» WORK TO COMPLETE
Write the lines out again, from the top of the material to the line containing "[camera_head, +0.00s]", pictures excluded.

________________

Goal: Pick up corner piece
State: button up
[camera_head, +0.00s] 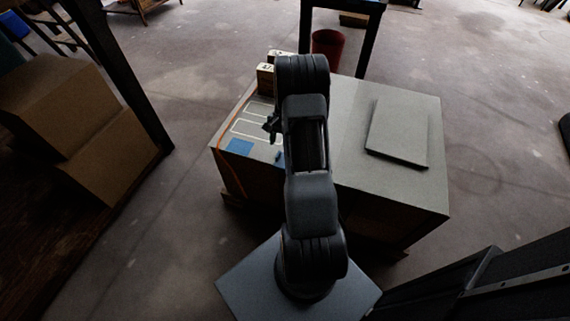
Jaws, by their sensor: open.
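My gripper (270,127) is a small dark shape at the left side of my arm, above the left part of the grey work surface (347,110). It is open; no object shows between its fingers. I cannot pick out the corner piece for certain. A small bluish patch (279,157) shows just below the gripper, beside my arm, too small to identify. A blue square (240,147) lies near the front left edge, next to white-outlined areas (249,128). My arm hides the middle of the surface.
Small labelled boxes (265,78) stand at the back left of the surface. A flat grey panel (398,132) lies on the right. An orange cable (222,160) runs along the left edge. A red bin (328,46) stands behind; cardboard boxes (75,125) are at left.

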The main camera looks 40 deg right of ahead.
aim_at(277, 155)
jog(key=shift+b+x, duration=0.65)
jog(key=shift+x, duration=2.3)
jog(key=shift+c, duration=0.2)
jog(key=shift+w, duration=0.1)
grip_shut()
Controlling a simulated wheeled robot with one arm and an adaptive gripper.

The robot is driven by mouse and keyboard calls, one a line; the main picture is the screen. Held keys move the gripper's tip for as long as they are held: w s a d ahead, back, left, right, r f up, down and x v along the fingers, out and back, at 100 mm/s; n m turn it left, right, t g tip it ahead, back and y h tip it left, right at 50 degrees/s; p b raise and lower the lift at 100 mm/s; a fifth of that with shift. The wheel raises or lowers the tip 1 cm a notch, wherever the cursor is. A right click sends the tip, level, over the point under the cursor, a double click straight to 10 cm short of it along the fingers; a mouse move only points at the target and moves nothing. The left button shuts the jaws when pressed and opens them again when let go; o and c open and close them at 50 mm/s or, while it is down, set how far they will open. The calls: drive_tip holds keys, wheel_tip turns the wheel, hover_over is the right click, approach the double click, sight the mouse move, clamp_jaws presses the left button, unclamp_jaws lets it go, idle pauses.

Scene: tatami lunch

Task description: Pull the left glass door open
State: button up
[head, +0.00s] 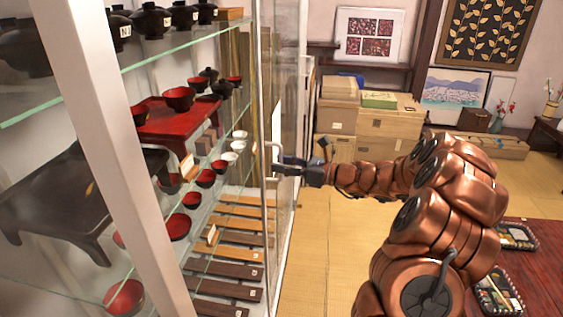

________________

» SOLUTION BELOW
Goal: Pick up corner piece
State: button up
[camera_head, +0.00s] 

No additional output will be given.